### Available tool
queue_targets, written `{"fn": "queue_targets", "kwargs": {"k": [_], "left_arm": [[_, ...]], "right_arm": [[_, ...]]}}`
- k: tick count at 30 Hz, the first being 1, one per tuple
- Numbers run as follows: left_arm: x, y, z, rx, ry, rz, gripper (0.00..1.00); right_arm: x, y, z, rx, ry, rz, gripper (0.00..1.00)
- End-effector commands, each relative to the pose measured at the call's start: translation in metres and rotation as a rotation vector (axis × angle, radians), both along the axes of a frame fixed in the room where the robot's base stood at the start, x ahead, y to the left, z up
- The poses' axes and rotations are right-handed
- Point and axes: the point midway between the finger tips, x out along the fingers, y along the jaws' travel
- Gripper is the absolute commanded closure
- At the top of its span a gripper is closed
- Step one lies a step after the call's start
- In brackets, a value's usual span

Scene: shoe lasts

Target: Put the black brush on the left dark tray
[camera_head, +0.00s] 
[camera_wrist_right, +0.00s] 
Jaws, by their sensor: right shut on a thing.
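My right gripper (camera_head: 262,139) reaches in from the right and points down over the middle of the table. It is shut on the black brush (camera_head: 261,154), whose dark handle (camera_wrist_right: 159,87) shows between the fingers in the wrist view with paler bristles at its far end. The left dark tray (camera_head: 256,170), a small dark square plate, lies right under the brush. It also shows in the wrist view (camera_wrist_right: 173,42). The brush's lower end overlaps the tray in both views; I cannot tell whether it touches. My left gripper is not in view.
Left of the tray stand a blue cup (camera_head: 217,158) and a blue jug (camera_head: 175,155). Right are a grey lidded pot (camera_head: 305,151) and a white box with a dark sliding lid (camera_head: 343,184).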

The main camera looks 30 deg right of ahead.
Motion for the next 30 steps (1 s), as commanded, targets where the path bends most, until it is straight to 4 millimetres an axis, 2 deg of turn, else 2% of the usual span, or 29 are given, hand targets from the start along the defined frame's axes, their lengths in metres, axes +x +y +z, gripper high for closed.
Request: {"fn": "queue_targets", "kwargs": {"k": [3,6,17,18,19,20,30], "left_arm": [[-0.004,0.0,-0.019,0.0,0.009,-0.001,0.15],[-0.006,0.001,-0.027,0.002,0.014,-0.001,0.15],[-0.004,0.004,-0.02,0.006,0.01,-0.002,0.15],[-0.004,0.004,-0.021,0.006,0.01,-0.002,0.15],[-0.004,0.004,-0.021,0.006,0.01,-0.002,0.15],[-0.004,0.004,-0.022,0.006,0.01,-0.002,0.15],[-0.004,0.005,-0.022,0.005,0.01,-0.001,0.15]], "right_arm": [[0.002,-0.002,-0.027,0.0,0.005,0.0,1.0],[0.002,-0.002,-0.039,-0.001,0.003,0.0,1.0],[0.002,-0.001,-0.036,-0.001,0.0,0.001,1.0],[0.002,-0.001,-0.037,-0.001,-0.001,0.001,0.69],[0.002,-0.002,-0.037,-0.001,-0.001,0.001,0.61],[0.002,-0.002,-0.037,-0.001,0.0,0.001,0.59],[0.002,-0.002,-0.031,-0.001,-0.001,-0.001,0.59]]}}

━━━━━━

Report only how many lines of the listing hold the word "call".

2